All actors involved in prevention and management of residual municipal waste such as municipalities, waste management companies, recycling centres, ministries representatives, companies involved in social economies initiatives, public institutions, development agencies and local action groups (grassroots movements), NGOs, individuals and activists.
The conference “Kiel 2019: A milestone for Zero Waste Cities” presents the vision and the implementation of the Zero Waste strategies, through the most innovative and successful experiences at both the European and national level. It will cover overall Zero Waste strategies and waste prevention with families as well as decentralised composting, PAYT (Pay As You Throw) and reuse systems at the municipal level.
Zero Waste Europe
Zero Waste Europe was created to empower communities to rethink their relationship with resources. In a growing number of regions, local groups of individuals, businesses and city officials have taken significant steps towards eliminating waste in our society. Zero Waste Europe engages these groups at two levels: supporting local groups with independent knowledge and streamlined tools to drive change more efficiently, structuring the movement internationally to better represent the interests of our communities at the EU level and engage policymakers with a unified voice. We are both a knowledge network and an advocacy group, representing active communities in countries across the EU. We want to redesign our society so that all superfluous waste is eliminated and everything that is produced can be reused, repaired, composted or recycled back into the system. Anything that can’t be repaired, composted or recycled should be re-designed and replaced or banned from entering the market.
Zero Waste Kiel e.V.
Created in 2016, the association “Zero waste Kiel e.V.” is dedicated to reducing and avoiding unnecessary packaging and waste in the private (Zero Waste Lifestyle), commercial (Zero Waste in Business) and public (Zero Waste in Cities) areas. We collect technical, scientific and organizational solutions that serve this goal and report on it. Another focus of our work are public relations and events on waste prevention.
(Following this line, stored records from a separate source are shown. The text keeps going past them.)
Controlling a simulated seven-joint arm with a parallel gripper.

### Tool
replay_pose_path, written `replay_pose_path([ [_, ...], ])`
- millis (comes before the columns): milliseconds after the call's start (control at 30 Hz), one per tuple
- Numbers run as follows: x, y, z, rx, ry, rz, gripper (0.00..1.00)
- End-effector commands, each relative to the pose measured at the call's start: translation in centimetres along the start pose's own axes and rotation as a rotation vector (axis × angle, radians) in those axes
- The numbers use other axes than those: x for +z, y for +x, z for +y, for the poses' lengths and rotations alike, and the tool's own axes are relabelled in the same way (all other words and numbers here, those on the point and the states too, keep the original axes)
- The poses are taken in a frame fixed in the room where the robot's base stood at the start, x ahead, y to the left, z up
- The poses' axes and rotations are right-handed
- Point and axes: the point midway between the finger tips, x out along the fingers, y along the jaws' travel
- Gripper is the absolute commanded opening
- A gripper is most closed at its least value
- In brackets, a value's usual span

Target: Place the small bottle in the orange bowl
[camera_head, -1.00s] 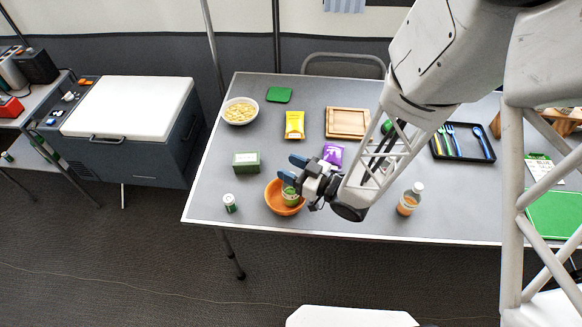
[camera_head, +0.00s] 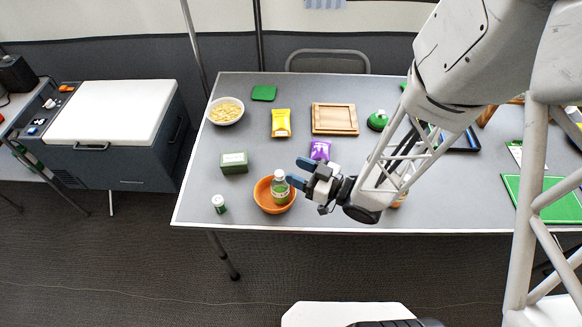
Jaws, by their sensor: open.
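The orange bowl (camera_head: 262,203) sits on the grey table near its front left edge. A small bottle (camera_head: 280,188) with a white cap and a green label stands roughly upright inside the bowl, toward its right side. My gripper (camera_head: 298,172) is open just right of the bottle and bowl, its blue-tipped fingers pointing left. The fingers look empty and apart from the bottle.
A small white-capped jar (camera_head: 219,203) stands left of the bowl, and a green box (camera_head: 234,162) behind it. A purple packet (camera_head: 320,150), a yellow packet (camera_head: 281,123), a wooden tray (camera_head: 357,120) and a food bowl (camera_head: 241,110) lie farther back.

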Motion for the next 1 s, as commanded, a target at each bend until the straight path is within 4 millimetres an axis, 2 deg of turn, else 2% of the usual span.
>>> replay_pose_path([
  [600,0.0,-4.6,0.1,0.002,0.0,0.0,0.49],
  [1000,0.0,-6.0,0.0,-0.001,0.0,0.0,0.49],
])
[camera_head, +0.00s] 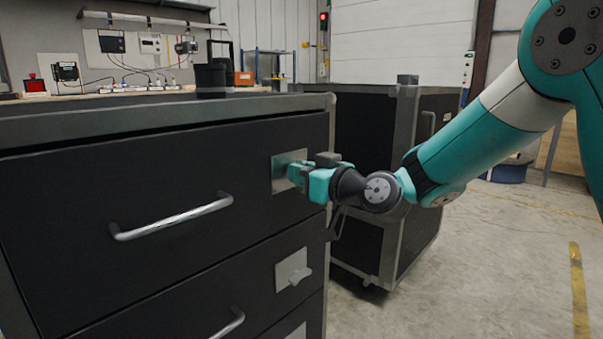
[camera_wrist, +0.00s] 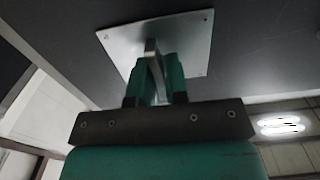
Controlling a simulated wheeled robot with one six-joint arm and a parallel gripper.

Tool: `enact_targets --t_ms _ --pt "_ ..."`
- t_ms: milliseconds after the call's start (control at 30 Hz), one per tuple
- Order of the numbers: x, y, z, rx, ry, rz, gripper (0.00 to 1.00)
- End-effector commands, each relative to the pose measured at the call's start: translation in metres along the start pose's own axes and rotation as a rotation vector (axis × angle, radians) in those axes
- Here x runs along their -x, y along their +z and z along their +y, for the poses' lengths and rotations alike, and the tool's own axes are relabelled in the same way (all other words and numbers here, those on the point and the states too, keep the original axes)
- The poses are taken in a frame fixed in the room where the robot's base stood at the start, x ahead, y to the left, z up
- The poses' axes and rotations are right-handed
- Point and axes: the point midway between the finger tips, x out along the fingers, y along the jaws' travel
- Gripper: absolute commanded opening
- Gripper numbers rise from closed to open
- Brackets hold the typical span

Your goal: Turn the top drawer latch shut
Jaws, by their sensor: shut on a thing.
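The top drawer (camera_head: 130,180) is a black front with a silver bar handle (camera_head: 172,217), and it looks closed. Its latch plate (camera_head: 287,168) is a square metal plate near the drawer's right end. My gripper (camera_head: 296,172) is at this plate and covers most of the latch knob. In the wrist view my gripper (camera_wrist: 157,80) has its two teal fingers shut on the top latch knob (camera_wrist: 152,55), a thin metal tab standing out from the plate (camera_wrist: 185,38). I cannot tell the latch's exact turn in the head view.
A lower drawer has its own latch (camera_head: 294,271) and handle (camera_head: 230,324). A second black cabinet (camera_head: 360,140) stands just behind on the right. Small devices and a black container (camera_head: 210,78) are on the worktop. The floor (camera_head: 480,260) at right is clear.

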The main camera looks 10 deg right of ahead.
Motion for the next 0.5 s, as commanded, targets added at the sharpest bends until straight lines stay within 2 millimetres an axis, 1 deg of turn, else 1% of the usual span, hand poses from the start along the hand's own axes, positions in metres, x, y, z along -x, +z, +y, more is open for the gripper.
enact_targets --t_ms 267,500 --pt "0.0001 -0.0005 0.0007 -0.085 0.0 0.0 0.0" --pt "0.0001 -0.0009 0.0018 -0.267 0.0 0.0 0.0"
Zero Waste does not mean having to give up everything. It is rather a gain in knowledge about appreciation, recycling and circular economy of the resources of our earth. We believe that thoughtful consumption creates the basic prerequisite for a sustainable world and resource conservation.
With our 30 active members, we network with other associations, institutions or non-profit organisations in Schleswig-Holstein that are promoting projects on waste prevention or environmental issues.
We actively support and encourage our city on its way to Zero Waste!
Note: Since 2018, Zero Waste Kiel e.V. has been pushing for the creation of a national German movement called “Zero Waste Germany” composed by a network of NGOs dedicated to Zero Waste and itself member of Zero Waste Europe.